STATED TASK:
For every line in the records that has the word "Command", make a copy.

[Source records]

— BEGIN —

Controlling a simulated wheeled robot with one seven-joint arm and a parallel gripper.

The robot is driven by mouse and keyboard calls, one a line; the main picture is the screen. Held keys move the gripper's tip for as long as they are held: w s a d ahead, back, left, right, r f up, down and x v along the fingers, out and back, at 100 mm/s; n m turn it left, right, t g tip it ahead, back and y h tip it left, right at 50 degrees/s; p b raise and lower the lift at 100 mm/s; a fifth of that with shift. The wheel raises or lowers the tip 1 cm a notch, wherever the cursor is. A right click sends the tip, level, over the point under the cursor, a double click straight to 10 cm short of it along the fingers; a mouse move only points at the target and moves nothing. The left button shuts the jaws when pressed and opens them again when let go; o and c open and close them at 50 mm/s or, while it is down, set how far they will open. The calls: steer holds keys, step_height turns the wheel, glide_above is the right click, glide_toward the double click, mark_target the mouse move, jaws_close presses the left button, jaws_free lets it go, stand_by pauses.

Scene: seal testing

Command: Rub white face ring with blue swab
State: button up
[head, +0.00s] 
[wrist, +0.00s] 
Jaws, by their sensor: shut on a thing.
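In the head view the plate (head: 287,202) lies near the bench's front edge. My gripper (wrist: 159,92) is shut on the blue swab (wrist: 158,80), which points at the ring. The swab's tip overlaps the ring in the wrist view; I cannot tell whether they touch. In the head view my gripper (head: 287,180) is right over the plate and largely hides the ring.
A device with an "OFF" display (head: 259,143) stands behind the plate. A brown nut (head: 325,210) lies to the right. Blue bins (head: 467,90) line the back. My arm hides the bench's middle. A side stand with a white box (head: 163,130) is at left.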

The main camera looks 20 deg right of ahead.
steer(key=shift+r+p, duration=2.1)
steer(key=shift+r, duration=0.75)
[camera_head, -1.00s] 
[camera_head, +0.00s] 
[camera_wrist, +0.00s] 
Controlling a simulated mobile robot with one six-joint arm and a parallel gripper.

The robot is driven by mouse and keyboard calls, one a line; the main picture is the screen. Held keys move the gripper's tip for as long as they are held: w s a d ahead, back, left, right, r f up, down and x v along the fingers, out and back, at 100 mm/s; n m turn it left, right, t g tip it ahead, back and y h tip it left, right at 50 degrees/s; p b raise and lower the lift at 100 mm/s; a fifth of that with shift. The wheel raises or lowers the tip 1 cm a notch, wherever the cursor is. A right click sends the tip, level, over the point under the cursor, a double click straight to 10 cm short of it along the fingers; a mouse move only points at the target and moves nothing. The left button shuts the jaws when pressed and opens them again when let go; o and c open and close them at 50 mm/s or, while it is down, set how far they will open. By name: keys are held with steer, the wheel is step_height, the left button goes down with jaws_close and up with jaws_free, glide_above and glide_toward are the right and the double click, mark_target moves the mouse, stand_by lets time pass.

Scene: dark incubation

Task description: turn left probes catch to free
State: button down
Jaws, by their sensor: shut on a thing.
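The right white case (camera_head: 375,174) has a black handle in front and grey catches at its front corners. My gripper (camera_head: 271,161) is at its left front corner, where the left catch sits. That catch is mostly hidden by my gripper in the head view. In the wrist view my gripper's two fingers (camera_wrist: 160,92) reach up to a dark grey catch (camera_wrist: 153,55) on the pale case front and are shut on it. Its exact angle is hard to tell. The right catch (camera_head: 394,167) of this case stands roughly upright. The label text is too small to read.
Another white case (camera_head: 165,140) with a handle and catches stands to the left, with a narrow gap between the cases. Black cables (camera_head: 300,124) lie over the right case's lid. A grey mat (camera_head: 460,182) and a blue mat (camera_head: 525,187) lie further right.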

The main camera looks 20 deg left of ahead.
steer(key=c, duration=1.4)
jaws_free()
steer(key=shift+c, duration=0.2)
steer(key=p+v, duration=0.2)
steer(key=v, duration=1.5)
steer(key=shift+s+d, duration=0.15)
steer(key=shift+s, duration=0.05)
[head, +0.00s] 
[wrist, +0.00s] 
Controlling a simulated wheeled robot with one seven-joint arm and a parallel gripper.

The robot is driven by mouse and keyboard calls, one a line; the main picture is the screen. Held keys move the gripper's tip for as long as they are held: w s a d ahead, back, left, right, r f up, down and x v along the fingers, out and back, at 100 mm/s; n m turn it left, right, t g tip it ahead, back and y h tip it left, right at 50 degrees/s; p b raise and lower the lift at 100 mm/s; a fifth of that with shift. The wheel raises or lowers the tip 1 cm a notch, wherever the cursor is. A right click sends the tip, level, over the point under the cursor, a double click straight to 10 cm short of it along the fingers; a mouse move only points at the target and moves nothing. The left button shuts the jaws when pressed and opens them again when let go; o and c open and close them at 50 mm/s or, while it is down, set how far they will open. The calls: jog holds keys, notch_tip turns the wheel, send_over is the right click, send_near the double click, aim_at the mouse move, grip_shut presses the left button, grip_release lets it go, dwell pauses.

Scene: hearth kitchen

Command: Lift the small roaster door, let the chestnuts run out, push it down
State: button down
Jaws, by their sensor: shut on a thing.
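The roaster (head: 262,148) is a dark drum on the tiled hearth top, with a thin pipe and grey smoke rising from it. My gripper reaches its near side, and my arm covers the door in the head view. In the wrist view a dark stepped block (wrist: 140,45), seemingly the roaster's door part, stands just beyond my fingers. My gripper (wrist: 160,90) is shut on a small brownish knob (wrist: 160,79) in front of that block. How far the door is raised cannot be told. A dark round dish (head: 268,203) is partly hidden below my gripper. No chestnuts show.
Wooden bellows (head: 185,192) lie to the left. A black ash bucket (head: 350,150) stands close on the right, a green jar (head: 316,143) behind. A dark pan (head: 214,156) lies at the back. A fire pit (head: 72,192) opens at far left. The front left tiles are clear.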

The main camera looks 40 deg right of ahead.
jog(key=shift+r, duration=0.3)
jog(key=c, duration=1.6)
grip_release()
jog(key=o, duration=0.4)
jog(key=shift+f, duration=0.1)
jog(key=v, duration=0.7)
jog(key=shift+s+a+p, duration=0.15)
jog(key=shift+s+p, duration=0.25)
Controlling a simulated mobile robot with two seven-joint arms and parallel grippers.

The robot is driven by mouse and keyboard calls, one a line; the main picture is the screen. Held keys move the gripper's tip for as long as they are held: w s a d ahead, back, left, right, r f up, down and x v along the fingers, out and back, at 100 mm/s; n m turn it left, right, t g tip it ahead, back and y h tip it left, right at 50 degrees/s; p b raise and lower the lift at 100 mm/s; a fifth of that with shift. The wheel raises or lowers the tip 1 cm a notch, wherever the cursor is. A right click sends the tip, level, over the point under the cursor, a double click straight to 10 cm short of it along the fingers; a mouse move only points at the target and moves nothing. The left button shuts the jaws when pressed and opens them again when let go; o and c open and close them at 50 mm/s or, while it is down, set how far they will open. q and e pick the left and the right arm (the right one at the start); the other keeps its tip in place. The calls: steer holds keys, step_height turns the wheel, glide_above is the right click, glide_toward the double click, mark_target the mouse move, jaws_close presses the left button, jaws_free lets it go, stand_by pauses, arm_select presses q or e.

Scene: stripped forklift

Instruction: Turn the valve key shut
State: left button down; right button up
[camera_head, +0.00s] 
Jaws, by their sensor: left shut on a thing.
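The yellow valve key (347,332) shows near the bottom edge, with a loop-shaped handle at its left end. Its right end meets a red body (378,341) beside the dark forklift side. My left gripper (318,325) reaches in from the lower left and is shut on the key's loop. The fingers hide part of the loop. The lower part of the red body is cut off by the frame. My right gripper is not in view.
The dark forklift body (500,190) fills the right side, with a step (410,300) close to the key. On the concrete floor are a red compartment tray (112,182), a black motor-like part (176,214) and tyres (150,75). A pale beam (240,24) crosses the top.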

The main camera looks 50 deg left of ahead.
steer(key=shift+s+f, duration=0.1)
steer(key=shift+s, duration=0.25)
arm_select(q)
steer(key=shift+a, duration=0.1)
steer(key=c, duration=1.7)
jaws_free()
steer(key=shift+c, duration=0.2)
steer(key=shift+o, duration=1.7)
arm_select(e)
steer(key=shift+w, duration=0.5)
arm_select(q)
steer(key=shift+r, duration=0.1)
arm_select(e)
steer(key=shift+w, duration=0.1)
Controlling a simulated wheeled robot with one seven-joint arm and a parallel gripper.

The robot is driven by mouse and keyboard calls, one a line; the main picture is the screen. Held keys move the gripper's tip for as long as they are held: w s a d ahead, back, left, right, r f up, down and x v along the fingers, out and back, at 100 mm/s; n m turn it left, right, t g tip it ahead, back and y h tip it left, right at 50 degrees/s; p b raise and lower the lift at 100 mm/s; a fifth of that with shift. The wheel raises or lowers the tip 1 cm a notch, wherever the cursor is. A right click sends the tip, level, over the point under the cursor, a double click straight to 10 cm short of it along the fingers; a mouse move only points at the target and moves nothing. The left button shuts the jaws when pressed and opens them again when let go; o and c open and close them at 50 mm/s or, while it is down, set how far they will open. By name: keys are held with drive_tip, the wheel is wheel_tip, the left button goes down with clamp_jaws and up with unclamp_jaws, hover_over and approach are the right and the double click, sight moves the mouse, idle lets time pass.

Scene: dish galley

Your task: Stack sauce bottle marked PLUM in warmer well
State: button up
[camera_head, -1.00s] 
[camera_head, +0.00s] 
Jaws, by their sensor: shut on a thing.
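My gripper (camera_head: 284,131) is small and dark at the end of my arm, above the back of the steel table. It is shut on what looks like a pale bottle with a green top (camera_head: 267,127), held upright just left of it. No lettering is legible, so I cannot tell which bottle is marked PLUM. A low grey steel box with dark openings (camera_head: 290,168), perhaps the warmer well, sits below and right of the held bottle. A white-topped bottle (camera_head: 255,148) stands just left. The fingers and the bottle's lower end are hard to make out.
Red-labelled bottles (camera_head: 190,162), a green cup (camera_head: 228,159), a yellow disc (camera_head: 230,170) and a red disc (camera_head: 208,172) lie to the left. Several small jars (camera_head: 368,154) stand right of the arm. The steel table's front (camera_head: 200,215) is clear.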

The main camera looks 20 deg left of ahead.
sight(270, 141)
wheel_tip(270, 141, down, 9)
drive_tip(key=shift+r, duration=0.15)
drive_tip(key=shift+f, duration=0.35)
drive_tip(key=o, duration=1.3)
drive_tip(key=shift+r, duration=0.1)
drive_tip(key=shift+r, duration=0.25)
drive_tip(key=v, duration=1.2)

— END —

WRITTEN SOLUTION:
Command: Rub white face ring with blue swab
Command: Lift the small roaster door, let the chestnuts run out, push it down

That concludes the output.